*GIVEN PROBLEM:* Where a line of the listing below includes the word "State", reproduce that line.
· · ·
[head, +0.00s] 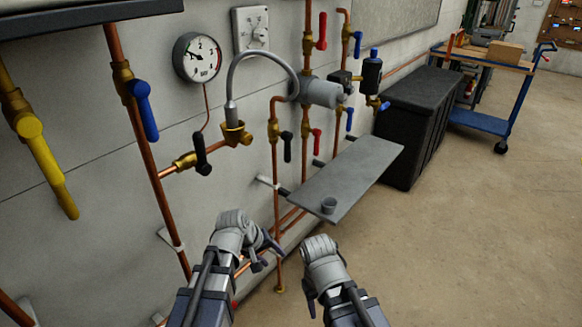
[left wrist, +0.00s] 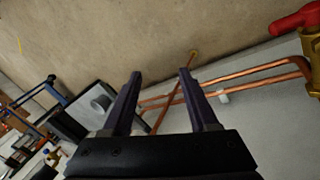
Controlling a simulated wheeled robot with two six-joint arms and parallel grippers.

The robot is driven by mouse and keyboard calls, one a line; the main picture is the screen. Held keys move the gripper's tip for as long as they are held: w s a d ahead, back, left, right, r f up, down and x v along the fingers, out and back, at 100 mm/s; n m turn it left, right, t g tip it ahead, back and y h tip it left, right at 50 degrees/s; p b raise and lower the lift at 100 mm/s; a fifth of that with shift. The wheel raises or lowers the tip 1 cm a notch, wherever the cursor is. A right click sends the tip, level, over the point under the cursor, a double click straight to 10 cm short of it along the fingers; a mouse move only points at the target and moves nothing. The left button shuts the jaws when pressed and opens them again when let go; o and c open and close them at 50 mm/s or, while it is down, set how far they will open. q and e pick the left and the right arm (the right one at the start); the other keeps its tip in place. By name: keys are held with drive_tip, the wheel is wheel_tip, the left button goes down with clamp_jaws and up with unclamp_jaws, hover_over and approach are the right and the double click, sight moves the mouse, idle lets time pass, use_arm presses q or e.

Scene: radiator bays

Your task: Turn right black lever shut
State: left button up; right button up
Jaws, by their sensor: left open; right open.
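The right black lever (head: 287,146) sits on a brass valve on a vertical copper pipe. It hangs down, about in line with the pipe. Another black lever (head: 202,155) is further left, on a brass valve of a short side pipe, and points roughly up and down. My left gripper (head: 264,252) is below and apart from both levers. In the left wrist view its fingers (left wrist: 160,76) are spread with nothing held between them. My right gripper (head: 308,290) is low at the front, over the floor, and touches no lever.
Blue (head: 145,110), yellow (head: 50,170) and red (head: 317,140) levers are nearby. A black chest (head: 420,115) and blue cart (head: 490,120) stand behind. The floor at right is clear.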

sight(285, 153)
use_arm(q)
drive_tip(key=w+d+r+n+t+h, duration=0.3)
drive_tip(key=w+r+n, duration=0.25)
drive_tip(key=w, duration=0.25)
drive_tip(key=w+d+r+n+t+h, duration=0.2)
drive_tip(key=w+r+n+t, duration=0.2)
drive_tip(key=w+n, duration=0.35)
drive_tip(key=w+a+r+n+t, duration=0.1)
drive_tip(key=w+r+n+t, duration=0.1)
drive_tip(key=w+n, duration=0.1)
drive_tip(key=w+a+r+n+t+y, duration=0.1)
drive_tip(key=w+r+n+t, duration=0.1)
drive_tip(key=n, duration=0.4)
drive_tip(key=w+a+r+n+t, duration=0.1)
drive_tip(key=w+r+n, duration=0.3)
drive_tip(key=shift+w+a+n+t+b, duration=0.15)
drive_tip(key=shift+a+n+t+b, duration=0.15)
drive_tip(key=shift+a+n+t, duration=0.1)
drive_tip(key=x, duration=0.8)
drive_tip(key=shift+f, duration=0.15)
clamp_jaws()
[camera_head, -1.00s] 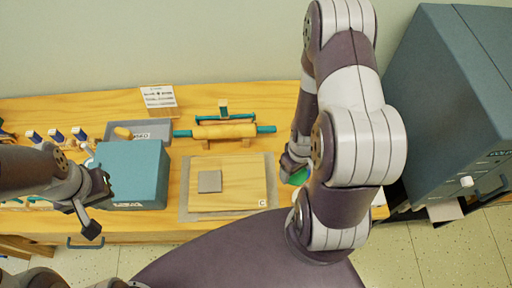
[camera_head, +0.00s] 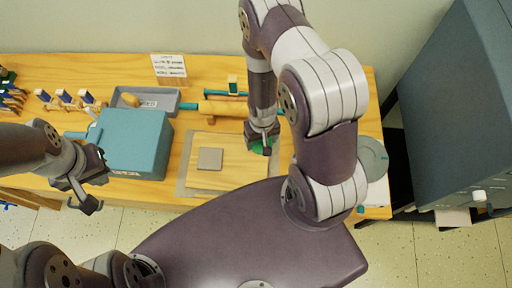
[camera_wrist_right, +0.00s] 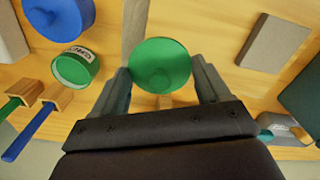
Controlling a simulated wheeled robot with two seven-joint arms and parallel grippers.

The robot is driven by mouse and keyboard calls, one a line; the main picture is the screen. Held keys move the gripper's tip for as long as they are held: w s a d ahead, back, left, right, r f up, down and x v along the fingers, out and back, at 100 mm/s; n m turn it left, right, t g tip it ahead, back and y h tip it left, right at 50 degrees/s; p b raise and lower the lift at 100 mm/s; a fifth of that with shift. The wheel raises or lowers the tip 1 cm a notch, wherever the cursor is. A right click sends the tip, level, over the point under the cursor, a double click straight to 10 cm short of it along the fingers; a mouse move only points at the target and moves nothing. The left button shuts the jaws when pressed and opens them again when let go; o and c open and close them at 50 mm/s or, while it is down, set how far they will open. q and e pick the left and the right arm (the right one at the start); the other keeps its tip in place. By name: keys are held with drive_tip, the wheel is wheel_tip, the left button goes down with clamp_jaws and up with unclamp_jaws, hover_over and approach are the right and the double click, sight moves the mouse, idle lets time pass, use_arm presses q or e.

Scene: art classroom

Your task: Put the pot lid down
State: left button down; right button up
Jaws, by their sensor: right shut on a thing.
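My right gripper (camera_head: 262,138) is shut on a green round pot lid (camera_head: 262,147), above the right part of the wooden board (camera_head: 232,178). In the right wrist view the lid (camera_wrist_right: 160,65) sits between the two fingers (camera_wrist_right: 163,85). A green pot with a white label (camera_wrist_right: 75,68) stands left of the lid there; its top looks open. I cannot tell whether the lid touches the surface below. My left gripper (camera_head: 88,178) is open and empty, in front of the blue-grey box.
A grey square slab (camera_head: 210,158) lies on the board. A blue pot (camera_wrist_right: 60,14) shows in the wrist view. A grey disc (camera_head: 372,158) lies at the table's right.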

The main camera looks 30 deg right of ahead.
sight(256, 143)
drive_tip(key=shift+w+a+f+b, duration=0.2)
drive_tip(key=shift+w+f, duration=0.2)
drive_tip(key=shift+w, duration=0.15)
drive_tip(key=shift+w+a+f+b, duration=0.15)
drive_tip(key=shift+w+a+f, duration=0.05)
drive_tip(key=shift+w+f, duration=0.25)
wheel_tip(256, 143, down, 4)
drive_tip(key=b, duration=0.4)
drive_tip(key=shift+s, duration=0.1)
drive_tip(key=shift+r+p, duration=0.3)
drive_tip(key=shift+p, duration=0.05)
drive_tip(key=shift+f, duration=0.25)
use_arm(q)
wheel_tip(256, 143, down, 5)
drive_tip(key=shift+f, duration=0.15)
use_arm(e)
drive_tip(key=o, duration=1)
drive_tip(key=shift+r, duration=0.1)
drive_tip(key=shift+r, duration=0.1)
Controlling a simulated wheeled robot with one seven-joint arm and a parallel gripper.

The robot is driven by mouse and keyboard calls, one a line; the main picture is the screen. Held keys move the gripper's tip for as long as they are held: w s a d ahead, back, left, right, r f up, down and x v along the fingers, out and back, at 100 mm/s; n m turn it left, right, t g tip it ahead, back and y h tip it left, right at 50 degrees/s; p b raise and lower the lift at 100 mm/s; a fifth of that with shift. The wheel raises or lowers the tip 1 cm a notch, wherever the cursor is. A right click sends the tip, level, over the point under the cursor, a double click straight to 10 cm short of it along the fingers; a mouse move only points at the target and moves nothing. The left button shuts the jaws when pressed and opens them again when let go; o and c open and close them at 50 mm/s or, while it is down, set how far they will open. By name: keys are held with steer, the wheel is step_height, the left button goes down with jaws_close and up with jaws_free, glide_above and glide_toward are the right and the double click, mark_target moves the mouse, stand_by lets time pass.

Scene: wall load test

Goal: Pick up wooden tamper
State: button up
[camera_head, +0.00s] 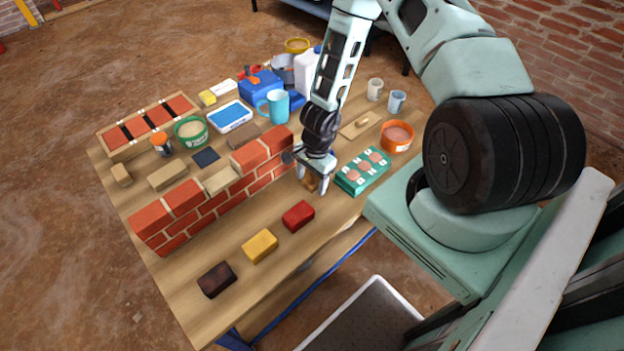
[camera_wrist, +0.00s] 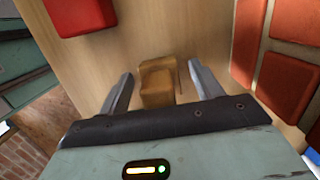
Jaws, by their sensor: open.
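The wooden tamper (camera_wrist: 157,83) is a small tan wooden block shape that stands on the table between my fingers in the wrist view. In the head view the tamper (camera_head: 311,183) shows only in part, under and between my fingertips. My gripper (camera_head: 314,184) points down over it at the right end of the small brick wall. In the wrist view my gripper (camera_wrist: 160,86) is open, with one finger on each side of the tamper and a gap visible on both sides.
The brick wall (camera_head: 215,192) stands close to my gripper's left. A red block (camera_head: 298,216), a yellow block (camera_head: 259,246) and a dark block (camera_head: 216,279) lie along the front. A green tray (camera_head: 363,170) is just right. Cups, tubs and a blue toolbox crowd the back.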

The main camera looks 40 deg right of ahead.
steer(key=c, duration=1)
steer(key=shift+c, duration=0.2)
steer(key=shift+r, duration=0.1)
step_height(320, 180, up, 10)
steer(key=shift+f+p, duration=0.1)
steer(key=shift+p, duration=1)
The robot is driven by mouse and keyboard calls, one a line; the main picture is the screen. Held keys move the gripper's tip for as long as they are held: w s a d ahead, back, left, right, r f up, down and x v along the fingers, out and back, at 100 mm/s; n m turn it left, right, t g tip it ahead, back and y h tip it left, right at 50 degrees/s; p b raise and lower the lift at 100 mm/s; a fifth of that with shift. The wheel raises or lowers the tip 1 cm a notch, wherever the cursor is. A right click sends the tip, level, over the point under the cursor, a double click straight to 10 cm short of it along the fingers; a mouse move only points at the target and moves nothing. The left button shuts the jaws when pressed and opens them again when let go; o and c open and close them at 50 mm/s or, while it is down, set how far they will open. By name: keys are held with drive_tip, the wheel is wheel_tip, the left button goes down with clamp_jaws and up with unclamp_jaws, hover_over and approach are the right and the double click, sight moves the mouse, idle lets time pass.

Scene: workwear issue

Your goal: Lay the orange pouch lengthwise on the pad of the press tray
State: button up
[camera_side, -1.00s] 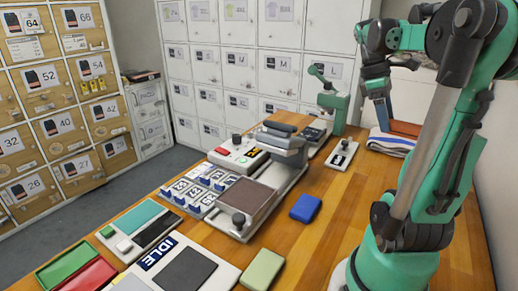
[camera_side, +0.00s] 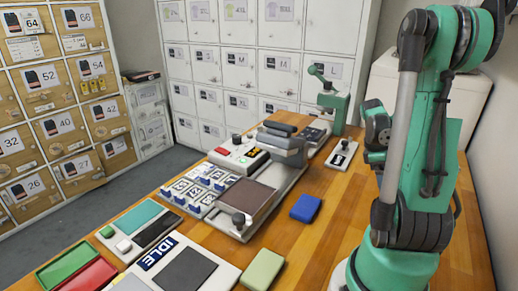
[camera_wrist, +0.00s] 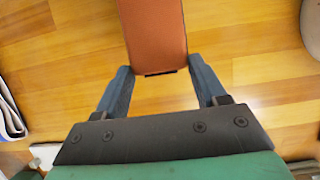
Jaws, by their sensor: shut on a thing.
· · ·
*EXERCISE OUTPUT:*
State: left button up; right button up
State: left button down; right button up
State: button up
State: button up

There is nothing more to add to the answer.